Yoon’s popularity has continued to plummet, dropping from 53 percent at the start of his presidency to just 17 percent in August 2024. Already unable to pass much of his legislative agenda, Yoon officially became a lame duck president after the DPK won a landslide victory in the April 2024 general elections. While the DPK increased their seats by 19 to give them 175 and a super-majority with other oppositionists in the National Assembly, Yoon’s PPP lost six seats, reducing their parliamentary number to 108.
The DPK and opposition super-majority has meant that the National Assembly has been able to pass a range of opposition legislation, while actively stymieing Yoon’s legislative agenda, including his national budget. Yoon, however, has repeatedly used his presidential veto powers to stop opposition legislation moving forward.

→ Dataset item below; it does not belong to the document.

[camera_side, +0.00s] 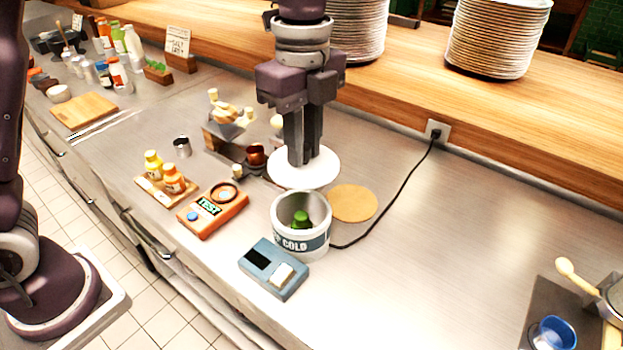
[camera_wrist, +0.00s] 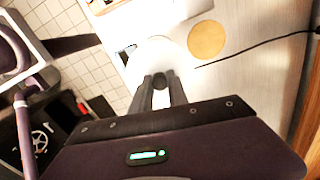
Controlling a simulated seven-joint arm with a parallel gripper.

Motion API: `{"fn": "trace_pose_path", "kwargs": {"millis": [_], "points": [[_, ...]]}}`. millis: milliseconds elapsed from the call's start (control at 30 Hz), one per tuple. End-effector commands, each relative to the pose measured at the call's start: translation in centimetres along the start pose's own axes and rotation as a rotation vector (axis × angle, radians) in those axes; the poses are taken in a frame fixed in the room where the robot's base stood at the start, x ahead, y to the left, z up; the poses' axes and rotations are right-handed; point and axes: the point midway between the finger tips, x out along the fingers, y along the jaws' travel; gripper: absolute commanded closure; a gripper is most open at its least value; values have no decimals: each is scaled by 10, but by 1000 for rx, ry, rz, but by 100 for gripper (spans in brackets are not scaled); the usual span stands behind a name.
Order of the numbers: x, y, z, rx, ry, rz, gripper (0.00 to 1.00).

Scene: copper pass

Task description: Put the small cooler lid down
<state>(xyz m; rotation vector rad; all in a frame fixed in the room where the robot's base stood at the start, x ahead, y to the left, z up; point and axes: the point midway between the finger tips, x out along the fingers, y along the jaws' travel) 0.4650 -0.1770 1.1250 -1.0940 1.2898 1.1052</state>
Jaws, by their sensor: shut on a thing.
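The small cooler lid is a flat white disc (camera_side: 290,178) with its handle hidden between my fingers. My gripper (camera_side: 303,160) points down and is shut on it. In the side view the lid shows just behind and above the open cooler's rim; its exact height is unclear. The cooler (camera_side: 288,241) is a white tub with a grey "COLD" band and a green-topped item (camera_side: 301,219) inside. A round tan mat (camera_side: 352,203) lies bare right of the cooler.
A blue-grey device (camera_side: 273,268) sits in front of the cooler, an orange "TEST" device (camera_side: 212,209) to its left. A bottle tray (camera_side: 166,187) and a small stand (camera_side: 228,135) are farther left. A black cable (camera_side: 395,197) runs to the outlet.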

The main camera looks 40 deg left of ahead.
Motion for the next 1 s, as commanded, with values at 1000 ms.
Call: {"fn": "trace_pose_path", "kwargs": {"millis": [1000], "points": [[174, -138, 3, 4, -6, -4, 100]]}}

Public anger has continued to grow over Yoon’s abuse of the presidential veto, including his vetoing of a legislative investigation into allegations that his wife had been involved in stock manipulation and had interfered in the nomination process in a June by-election and subsequent local elections. In response to Yoon’s abuse of the presidential veto, the DPK and the KCTU have organised a series of mass rallies with between 100,000 and 300,000 workers and other anti-government protesters taking the street each time, the fifth such rally being held just three days before Yoon’s declaration of martial law.
Candlelight Protests
The fallout from Yoon’s failed coup has been swift. The morning after the botched coup, the KCTU announced that they would “commence an indefinite general strike until the Yoon Suk Yeol regime steps down” and that their members would stage ongoing public protests. Trade union members and workers have been joined by tens of thousands of ordinary Koreans each day on the streets. The public’s anger has been further fuelled by 105 of the 108 People Power Party lawmakers in the National Assembly boycotting the impeachment vote on Saturday.

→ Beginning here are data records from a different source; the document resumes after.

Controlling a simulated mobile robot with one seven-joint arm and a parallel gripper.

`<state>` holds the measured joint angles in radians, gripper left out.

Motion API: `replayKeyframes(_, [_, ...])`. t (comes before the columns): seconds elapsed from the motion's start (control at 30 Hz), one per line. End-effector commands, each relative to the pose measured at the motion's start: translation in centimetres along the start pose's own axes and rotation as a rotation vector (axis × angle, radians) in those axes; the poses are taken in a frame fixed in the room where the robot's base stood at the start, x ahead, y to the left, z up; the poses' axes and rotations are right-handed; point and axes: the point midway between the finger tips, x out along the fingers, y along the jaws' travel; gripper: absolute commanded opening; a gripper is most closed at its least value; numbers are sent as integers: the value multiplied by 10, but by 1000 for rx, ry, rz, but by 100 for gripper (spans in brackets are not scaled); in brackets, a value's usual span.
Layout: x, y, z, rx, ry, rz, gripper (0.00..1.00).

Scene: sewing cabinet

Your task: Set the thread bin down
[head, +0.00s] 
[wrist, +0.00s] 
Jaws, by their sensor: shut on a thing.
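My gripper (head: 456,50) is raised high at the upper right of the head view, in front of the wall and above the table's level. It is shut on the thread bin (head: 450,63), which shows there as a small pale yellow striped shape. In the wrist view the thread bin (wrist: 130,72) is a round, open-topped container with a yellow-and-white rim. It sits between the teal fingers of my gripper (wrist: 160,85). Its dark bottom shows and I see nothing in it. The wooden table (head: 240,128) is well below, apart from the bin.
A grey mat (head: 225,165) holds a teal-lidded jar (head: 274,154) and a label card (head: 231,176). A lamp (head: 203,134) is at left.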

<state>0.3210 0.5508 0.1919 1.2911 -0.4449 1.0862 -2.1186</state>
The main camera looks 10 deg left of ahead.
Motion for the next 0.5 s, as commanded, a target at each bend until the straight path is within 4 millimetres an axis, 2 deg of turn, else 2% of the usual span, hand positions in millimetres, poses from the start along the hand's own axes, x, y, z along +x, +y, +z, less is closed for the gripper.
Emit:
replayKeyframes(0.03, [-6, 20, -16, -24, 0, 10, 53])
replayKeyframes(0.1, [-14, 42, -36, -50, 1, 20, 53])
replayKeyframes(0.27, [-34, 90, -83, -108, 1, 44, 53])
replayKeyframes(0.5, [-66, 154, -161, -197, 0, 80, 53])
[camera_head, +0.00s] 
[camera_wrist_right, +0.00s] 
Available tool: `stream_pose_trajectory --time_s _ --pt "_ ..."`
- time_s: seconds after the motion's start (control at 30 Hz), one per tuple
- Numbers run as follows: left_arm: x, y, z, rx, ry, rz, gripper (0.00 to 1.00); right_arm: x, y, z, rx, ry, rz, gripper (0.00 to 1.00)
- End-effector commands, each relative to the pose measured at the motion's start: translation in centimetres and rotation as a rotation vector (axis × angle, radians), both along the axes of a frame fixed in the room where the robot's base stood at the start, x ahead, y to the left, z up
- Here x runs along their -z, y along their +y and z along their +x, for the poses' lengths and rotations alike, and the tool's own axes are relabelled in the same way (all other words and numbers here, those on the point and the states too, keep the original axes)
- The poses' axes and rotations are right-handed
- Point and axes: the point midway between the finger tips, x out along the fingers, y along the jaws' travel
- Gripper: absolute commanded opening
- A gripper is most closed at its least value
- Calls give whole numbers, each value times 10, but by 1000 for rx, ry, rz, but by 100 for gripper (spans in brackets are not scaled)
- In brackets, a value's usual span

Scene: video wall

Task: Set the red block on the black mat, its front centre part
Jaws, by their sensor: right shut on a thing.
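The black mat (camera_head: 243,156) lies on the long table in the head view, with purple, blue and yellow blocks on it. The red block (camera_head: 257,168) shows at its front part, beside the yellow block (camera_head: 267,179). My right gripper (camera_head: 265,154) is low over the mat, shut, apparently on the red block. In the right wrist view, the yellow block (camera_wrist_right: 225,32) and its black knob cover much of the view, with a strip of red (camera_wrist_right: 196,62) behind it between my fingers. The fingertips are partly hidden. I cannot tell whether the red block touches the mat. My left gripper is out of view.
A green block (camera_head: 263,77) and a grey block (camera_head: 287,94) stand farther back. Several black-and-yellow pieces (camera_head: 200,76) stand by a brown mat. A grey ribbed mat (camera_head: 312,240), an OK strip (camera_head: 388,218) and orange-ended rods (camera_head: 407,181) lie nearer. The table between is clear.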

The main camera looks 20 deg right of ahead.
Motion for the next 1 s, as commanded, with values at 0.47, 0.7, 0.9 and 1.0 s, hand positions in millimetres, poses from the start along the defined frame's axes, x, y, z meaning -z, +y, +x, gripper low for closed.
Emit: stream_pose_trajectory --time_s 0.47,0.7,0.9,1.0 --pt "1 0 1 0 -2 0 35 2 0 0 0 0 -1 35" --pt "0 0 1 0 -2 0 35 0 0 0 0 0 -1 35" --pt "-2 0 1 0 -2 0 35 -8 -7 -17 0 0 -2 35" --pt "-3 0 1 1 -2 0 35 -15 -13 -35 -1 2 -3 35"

As word filtered out to the 200,000-strong candlelight protests outside the National Assembly on Saturday night that the vote to impeach Yoon had automatically terminated due to the failure to reach a quorum because of the PPP boycott, protesters demanded they “get back in the chamber” and vote. People’s Solidarity for Participatory Democracy, one of the many groups that helped to organise the Saturday rally, called the boycott of the vote “an act of sympathizing with insurrection that tramples on the will of the people, the true owners of the country”, going on to say that the public would “not tolerate the existence of the People Power Party”.

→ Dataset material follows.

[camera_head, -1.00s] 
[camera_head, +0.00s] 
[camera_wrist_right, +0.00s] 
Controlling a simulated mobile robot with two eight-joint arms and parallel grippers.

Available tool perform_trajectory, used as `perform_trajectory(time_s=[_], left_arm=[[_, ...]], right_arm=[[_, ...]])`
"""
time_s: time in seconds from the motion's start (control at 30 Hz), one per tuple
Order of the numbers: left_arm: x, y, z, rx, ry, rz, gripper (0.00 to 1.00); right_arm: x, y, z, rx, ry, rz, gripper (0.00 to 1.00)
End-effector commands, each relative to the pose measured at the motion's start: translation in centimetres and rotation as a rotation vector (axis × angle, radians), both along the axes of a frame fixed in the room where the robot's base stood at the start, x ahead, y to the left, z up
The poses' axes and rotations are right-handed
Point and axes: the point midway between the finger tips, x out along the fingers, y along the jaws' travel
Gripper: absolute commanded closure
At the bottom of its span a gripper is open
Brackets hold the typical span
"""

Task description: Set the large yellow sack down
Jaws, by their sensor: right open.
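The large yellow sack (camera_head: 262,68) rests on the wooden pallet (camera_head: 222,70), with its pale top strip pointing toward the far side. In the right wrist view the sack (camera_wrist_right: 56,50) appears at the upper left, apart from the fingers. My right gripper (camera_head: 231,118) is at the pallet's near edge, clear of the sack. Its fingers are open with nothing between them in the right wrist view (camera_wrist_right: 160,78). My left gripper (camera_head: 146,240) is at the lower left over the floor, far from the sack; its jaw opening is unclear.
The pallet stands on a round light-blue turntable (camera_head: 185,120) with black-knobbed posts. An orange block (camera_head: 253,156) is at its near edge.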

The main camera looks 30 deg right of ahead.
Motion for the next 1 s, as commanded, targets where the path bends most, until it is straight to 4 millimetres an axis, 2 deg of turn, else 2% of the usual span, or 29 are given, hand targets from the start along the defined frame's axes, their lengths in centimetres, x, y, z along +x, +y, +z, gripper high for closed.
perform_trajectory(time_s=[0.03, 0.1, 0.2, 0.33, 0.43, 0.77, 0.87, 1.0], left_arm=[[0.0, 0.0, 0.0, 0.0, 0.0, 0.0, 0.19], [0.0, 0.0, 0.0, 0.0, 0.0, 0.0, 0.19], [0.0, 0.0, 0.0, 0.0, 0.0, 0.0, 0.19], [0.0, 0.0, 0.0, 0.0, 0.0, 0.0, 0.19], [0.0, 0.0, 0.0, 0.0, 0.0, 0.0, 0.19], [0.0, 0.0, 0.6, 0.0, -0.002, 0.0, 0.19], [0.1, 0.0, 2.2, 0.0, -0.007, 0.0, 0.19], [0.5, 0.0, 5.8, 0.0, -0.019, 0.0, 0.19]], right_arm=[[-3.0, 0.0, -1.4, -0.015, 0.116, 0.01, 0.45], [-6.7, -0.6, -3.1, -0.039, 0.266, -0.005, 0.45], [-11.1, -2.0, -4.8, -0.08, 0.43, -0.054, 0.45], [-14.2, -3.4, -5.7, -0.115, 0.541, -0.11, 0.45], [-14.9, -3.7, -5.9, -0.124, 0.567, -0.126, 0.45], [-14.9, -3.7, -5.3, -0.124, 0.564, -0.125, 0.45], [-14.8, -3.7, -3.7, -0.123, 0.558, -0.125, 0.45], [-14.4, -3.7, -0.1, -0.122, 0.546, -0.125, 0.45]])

While the DPK has scheduled a motion on 11 December for another impeachment vote in the National Assembly to be held on 14 December, newspaper Hankyoreh, reporting live from the Saturday protest, noted the widespread determination from protesters, who vowed they would “not give up” despite the failure of the first impeachment vote. One student told the newspaper “our candles will only grow brighter” because of the PPP’s lack of action. True to their word, tens of thousands of KCTU workers and other protesters returned to the streets again on 9 December to demand both Yoon’s arrest and impeachment. As both Yoon and his party continue to try to cling to power, hoping to wait out the crisis, pressure from the streets will only continue to intensify as people vow to continue their protests until he is arrested and impeached.